Es ist anzumerken, dass diese Richtlinien lediglich Anforderungen für die Anerkennung eines Staates festlegen und nicht Bedingungen für die Feststellung der Existenz eines Staates. Aus diesem Grund können Staaten, die diese Normen schließlich verletzen, für ihre Handlungen zur Rechenschaft gezogen werden, aber Verstöße würden nicht zwangsläufig zum Entzug der Anerkennung durch andere Staaten führen.

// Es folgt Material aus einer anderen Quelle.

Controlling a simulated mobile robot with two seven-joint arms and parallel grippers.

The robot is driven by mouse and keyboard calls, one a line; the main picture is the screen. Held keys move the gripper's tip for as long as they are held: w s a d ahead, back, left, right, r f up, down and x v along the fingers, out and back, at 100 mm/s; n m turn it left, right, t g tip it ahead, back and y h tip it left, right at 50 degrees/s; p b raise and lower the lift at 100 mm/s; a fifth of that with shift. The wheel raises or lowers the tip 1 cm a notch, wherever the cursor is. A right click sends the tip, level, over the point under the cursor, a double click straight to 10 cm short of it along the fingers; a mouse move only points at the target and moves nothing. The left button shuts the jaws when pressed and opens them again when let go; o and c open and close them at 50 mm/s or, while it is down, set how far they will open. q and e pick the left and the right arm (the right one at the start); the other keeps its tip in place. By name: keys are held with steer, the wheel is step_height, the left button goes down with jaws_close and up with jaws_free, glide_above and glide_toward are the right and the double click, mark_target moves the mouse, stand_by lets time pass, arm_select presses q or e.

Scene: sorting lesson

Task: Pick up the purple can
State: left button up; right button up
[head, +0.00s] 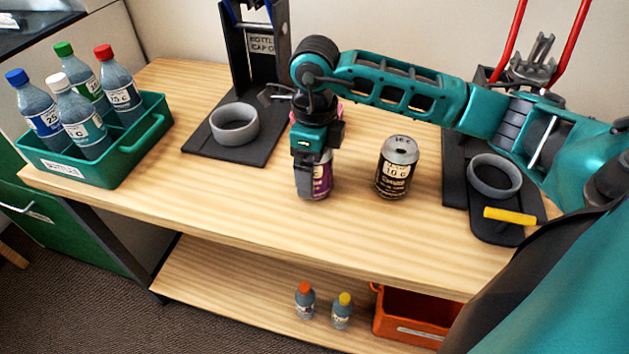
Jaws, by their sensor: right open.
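The purple can (323,178) stands upright on the wooden table, near its middle. My right gripper (311,176) points down at the can from above, with its near finger in front of the can's left side. The gripper and finger hide the can's top and left part. The far finger is hidden, so contact cannot be seen. The right gripper is open. My left gripper is not in view.
A black can (394,172) stands close to the right. Two dark stands with grey rings (235,124) (494,177) flank the middle. A green crate (118,177) of bottles is at left. The lower shelf (215,288) holds two small bottles and an orange bin (412,318).

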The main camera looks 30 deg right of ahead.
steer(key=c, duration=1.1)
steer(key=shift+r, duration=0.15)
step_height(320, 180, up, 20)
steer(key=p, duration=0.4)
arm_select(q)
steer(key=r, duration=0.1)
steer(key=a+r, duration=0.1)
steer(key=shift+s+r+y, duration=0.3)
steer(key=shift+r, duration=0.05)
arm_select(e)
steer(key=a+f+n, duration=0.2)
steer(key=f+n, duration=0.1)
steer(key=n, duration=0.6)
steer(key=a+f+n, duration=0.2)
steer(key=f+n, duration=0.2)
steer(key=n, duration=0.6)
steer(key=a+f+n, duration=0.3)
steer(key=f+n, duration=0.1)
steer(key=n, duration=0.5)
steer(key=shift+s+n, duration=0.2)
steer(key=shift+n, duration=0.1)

Während der Auflösung Jugoslawiens setzten die Europäer diese Richtlinien als Bedingungen für die Anerkennung jugoslawischer Republiken als unabhängige Staaten in die Praxis um. Ein wesentlicher Bestandteil dieses Prozesses war die Anforderung, dass diese Republiken keine territorialen Ansprüche gegenüber Nachbarstaaten haben dürfen. Die Vereinigten Staaten, obwohl sie sich diesen Prinzipien anschlossen, verfolgten einen weniger strengen Ansatz und betonten Verpflichtungen zur nuklearen Sicherheit, Demokratie und freien Märkten.

Fazit

Die Anerkennung von Staaten ist ein vielschichtiger Prozess. Sie beinhaltet sowohl die Bestätigung, dass eine bestimmte Entität die grundlegenden Kriterien der Staatlichkeit erfüllt, als auch die Absicht, die rechtlichen Konsequenzen dieser Anerkennung zu akzeptieren, wie z. B. die Gewährung diplomatischer Immunitäten. Anerkennung ist nicht nur ein passiver Akt, sondern ein entschiedener, oft nach Ermessen ausgeübter Akt von Staaten, der deren Zustimmung zum Rechtsstatus einer Entität und den damit verbundenen rechtlichen Implikationen unterstreicht. Dieser Prozess, der durch seine Komplexität und Variabilität gekennzeichnet ist, spiegelt das Zusammenspiel rechtlicher, politischer und ethischer Überlegungen im internationalen Handeln der Staaten wider.